■ WHAT IS EXPECTED: Repeat verbatim, and only, the lines of the data below, beginning at the line that contains "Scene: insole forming" and stopping after the line that contains "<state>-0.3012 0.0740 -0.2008".

━━ MATERIAL PROVIDED ━━

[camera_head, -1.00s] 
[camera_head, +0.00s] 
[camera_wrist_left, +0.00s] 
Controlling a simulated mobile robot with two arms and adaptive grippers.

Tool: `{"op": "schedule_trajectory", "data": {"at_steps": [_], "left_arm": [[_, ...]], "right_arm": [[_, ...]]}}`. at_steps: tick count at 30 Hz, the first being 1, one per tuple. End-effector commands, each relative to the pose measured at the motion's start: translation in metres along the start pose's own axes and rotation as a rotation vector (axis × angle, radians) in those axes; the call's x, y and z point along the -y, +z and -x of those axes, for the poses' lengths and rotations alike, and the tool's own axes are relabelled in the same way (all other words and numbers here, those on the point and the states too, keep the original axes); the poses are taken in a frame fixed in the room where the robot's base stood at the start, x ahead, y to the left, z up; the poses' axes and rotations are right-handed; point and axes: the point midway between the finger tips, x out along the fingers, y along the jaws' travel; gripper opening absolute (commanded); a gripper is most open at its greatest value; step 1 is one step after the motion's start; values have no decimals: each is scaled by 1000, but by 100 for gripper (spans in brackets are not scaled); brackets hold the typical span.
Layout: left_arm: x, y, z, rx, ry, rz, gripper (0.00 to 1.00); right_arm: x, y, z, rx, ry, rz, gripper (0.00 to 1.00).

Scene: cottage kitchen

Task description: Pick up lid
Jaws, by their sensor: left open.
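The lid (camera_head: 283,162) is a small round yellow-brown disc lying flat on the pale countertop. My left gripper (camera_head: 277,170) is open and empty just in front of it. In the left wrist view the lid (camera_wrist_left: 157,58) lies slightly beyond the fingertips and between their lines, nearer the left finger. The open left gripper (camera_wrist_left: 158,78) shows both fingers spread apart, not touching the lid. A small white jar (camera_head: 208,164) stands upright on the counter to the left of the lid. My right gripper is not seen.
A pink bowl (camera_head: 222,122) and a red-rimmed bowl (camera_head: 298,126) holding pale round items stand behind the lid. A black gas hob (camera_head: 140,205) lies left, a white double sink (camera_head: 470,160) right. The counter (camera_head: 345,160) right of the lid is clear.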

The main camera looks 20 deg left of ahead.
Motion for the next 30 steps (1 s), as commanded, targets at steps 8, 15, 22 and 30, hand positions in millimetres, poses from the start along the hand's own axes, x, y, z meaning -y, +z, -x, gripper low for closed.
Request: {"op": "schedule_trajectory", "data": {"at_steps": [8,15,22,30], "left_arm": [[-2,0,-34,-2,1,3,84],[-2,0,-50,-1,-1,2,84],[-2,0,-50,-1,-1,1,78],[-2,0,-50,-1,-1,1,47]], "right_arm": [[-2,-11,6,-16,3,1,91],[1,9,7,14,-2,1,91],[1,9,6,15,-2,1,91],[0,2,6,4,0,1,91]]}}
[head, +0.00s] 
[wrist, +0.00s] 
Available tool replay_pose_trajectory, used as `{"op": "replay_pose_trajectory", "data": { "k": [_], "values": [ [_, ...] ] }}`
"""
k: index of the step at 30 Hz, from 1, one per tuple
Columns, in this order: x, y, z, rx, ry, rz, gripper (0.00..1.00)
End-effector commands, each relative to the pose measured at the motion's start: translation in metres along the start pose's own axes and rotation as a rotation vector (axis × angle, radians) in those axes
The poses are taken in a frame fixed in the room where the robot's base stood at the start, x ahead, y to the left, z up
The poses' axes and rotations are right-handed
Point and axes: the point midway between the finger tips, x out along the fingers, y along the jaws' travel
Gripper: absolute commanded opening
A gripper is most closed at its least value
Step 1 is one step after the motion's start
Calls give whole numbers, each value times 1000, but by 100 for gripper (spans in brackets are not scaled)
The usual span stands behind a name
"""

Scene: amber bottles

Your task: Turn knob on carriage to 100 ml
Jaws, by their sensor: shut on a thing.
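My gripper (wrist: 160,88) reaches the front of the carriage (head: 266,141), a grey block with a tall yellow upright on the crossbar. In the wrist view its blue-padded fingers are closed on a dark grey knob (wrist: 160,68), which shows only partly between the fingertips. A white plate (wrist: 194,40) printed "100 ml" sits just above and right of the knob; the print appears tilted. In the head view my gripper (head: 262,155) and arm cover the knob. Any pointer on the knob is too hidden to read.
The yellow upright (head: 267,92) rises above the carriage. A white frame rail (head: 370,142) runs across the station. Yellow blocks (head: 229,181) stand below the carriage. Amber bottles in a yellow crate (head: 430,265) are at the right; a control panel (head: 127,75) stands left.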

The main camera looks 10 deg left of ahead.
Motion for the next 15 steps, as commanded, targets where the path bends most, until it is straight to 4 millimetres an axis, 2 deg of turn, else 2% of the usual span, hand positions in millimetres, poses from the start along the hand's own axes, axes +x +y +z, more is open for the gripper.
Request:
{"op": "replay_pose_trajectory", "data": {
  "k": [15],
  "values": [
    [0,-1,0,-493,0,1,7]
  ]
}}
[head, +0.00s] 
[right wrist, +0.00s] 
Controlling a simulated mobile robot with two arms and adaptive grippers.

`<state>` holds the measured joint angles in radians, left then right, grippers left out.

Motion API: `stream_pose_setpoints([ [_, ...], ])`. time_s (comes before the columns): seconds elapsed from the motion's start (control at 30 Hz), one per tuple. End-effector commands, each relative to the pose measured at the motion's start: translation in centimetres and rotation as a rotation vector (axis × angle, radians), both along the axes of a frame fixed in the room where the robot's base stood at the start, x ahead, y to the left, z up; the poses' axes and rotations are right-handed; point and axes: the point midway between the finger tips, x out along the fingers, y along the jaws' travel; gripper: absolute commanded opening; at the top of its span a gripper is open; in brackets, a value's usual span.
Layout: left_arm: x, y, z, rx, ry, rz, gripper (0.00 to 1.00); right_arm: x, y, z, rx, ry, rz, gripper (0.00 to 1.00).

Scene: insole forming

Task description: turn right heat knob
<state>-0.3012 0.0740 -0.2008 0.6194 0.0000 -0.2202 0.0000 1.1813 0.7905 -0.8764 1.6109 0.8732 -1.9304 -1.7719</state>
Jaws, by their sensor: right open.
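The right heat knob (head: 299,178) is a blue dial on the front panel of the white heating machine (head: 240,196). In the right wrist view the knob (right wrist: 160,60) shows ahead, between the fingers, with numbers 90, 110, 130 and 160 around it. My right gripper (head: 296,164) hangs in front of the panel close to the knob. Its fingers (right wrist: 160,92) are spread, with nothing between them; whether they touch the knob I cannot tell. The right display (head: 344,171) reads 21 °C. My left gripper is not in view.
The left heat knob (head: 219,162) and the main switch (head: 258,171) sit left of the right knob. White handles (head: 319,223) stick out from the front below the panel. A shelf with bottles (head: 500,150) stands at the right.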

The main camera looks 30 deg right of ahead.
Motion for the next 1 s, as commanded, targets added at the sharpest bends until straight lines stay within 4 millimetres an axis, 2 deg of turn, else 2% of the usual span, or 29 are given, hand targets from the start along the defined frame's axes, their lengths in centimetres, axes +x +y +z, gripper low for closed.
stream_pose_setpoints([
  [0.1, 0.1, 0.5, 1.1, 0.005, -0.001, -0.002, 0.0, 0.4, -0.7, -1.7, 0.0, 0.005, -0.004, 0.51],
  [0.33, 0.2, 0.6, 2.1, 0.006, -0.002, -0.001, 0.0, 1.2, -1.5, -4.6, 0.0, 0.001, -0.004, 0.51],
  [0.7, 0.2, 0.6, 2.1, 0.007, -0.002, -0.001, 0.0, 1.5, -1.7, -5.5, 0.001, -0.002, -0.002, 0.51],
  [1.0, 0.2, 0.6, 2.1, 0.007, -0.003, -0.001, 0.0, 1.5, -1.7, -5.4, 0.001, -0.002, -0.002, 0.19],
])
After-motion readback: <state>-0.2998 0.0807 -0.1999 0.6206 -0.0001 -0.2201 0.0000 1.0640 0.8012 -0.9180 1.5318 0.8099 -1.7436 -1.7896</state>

━━━

■ EXERCISE RESULT:
Scene: insole forming

Task description: turn right heat knob
<state>-0.3012 0.0740 -0.2008 0.6194 0.0000 -0.2202 0.0000 1.1813 0.7905 -0.8764 1.6109 0.8732 -1.9304 -1.7719</state>

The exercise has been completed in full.